Bug 441413

Summary:	aisexec dies during recovery when plock_ownership is enabled
Product:	Red Hat Enterprise Linux 5	Reporter:	Steven Dake <sdake>
Component:	openais	Assignee:	Steven Dake <sdake>
Status:	CLOSED ERRATA	QA Contact:
Severity:	urgent	Docs Contact:
Priority:	urgent
Version:	5.3	CC:	bstevens, ccaulfie, cluster-maint, edamato, jbrassow, nstraz, sdake, sghosh, syeghiay, tao, teigland
Target Milestone:	rc	Keywords:	ZStream
Target Release:	---
Hardware:	All
OS:	Linux
Whiteboard:
Fixed In Version:		Doc Type:	Bug Fix
Doc Text:		Story Points:	---
Clone Of:		Environment:
Last Closed:	2009-01-20 20:46:45 UTC	Type:	---
Regression:	---	Mount Type:	---
Documentation:	---	CRM:
Verified Versions:		Category:	---
oVirt Team:	---	RHEL 7.3 requirements from Atomic Host:
Cloudforms Team:	---	Target Upstream Version:
Embargoed:
Bug Depends On:	432531
Bug Blocks:	509887

Comment 1 Nate Straz 2008-04-17 22:35:45 UTC

I was able to hit this using the PLOCK load without plock_ownership enabled.

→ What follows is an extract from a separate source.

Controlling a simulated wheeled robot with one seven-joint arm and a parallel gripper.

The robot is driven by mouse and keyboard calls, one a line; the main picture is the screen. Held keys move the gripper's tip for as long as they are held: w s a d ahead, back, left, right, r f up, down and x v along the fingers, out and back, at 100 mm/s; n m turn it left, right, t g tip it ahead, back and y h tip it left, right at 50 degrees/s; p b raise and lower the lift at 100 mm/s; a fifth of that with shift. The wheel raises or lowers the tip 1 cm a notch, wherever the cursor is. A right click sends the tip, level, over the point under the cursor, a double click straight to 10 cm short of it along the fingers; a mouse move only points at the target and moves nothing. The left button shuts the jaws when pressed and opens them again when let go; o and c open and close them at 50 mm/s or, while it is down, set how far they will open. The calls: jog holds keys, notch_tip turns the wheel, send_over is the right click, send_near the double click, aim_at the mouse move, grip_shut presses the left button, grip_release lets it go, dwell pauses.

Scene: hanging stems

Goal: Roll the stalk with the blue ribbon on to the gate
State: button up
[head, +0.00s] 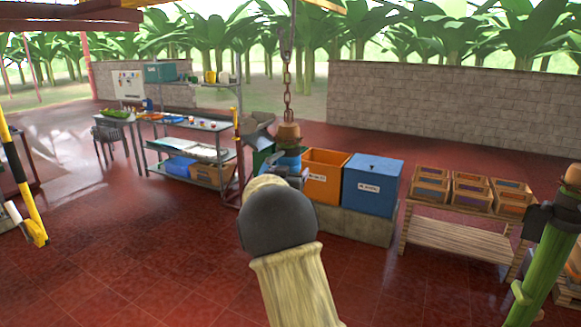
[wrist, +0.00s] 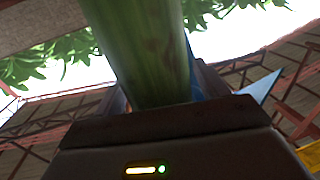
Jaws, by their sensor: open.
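A stalk hangs from a rusty chain (head: 287,75) near the middle of the head view, its brown top (head: 288,132) just under the chain. Blue ribbon (head: 288,160) shows below that top; my arm hides the lower stalk. In the wrist view the green stalk (wrist: 145,45) fills the middle, standing between the fingers of my gripper (wrist: 160,90). The jaws are open around it; contact cannot be told. A blue piece (wrist: 262,87), likely ribbon, sticks out to its right. A yellow and black post (head: 20,180) at far left may belong to the gate; I cannot tell.
Another green stalk (head: 548,255) hangs close at the right edge. An orange bin (head: 325,177) and blue bin (head: 372,183) stand behind my arm. A bench with small crates (head: 455,225) is on the right, a metal shelf (head: 190,125) on the left. Red floor (head: 130,240) is clear at left.

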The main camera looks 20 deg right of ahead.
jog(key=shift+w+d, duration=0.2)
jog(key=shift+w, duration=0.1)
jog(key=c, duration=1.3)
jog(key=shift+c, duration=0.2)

Comment 5 Nate Straz 2008-08-06 14:14:43 UTC

I hit this on a long revolver run (on the 26th iteration) with 
openais-0.80.3-15.el5.

Comment 8 Steven Dake 2008-10-12 21:46:59 UTC

really good progress to report.

The problem with debugging this problem in the past has been that the existing logging or printf tracing is too slow to cause the problem to reproduce.  Essentially because of changes in timing characteristcs of the system with typical printf processing overhead, the problem was impossible to reproduce.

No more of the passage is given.